◆ Instructions for the task ◆
Search the material below for the string "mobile" and list each line that holds it.

◆ Data supplied ◆

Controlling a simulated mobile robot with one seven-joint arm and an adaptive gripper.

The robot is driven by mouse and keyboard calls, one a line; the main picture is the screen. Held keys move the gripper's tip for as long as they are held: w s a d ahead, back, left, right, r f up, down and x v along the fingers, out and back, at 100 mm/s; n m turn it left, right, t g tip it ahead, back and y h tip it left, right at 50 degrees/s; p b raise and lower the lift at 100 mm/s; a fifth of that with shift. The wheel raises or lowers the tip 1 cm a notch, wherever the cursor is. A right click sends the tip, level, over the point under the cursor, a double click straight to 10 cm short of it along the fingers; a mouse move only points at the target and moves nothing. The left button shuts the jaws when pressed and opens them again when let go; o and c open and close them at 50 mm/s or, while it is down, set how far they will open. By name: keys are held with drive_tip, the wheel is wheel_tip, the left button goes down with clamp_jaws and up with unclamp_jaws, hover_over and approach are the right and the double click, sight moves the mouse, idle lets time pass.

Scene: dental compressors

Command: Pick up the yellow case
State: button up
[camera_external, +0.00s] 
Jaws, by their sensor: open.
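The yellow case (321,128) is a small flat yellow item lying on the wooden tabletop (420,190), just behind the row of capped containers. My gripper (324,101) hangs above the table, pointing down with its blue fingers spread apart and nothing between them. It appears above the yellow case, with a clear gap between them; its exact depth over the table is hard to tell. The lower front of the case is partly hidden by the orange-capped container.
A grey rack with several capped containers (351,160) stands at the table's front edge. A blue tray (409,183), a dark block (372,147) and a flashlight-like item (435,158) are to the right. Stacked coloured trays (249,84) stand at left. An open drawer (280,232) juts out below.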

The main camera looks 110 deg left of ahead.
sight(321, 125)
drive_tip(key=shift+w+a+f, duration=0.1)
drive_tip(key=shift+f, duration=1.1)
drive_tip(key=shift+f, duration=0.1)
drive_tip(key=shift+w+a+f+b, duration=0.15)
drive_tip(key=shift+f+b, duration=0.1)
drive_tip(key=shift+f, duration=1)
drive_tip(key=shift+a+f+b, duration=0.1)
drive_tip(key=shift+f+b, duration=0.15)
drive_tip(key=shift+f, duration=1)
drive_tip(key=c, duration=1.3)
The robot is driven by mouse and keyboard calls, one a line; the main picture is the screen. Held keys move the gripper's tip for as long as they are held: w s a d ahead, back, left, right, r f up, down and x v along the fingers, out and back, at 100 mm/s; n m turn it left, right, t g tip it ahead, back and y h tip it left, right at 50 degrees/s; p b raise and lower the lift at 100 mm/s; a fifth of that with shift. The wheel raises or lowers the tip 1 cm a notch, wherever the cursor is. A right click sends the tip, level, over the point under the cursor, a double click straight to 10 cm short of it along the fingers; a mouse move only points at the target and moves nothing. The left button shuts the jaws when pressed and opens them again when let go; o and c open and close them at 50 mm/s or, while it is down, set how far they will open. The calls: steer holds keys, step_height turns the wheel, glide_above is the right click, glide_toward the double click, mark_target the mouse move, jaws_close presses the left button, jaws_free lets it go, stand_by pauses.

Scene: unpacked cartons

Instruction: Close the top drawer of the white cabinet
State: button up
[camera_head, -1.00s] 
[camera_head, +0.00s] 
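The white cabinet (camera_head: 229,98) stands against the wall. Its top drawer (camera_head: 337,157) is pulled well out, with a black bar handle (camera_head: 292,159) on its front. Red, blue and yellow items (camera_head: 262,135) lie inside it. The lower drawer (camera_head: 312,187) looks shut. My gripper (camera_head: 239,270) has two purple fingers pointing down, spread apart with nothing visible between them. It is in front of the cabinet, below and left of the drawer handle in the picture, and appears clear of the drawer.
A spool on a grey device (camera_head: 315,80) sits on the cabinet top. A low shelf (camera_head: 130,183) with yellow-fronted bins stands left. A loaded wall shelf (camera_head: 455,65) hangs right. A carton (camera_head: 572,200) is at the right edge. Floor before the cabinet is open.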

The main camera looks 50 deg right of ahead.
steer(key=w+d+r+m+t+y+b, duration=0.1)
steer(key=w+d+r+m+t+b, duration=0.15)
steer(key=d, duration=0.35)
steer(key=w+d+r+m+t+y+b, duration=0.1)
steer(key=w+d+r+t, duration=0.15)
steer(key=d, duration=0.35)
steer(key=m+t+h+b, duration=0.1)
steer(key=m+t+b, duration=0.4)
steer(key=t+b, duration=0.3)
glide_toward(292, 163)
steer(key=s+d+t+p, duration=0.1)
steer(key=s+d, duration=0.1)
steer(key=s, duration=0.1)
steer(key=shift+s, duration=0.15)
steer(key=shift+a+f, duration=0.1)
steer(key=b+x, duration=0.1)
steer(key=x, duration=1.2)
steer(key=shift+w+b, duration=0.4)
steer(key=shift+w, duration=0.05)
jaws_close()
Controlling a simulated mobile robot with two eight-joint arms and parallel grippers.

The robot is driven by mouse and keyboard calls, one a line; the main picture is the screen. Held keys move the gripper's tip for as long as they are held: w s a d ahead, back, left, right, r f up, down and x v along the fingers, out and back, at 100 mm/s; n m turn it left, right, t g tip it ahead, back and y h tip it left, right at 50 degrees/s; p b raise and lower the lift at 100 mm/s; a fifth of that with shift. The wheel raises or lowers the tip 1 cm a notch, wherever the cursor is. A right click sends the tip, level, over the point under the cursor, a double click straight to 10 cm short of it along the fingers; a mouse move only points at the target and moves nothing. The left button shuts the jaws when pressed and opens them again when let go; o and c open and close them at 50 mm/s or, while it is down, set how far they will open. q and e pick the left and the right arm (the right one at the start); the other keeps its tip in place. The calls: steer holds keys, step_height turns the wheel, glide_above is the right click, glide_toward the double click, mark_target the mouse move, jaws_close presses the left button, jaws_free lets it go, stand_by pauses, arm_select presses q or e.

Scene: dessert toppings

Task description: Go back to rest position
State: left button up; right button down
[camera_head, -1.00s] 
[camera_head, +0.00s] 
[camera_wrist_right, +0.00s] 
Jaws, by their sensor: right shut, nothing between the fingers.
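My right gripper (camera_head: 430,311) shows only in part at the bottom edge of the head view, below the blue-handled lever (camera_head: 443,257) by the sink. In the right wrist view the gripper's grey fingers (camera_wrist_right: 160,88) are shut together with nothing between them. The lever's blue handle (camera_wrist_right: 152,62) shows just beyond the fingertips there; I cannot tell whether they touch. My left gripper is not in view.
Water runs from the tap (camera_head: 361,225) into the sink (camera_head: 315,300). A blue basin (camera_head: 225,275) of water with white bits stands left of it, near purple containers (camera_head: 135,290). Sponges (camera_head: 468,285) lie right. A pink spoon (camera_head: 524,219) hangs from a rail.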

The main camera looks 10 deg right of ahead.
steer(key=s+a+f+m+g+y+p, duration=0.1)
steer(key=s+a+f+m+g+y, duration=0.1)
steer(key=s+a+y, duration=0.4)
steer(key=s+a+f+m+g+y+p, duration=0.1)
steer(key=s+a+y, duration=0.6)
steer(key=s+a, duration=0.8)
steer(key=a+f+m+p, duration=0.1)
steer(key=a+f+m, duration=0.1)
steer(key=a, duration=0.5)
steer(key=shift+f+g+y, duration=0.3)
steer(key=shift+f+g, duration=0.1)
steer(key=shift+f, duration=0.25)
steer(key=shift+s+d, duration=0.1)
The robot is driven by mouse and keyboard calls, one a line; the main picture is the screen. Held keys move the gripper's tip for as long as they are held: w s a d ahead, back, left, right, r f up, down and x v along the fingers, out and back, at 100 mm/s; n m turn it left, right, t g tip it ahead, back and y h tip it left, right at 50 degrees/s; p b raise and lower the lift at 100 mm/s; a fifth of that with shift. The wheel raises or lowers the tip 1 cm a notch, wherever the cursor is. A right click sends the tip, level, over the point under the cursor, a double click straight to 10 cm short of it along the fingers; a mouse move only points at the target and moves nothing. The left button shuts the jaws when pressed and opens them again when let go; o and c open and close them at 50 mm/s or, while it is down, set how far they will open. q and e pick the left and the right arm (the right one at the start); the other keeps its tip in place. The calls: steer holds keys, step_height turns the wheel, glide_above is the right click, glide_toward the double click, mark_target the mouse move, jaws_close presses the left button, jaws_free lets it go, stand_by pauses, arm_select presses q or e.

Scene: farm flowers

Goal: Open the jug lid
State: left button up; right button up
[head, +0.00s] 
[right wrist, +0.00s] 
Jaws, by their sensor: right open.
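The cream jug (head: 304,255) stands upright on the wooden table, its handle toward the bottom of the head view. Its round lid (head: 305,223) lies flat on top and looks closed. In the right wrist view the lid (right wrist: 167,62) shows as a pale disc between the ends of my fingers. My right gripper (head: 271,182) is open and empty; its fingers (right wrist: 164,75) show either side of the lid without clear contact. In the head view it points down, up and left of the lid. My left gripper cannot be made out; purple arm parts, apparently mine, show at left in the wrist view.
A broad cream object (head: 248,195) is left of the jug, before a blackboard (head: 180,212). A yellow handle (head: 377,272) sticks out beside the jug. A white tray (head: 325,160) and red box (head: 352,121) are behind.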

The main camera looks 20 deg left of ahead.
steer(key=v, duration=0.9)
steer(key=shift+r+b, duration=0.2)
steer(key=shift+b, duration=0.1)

◆ Correct answer ◆
Controlling a simulated mobile robot with one seven-joint arm and an adaptive gripper.
Controlling a simulated mobile robot with two eight-joint arms and parallel grippers.

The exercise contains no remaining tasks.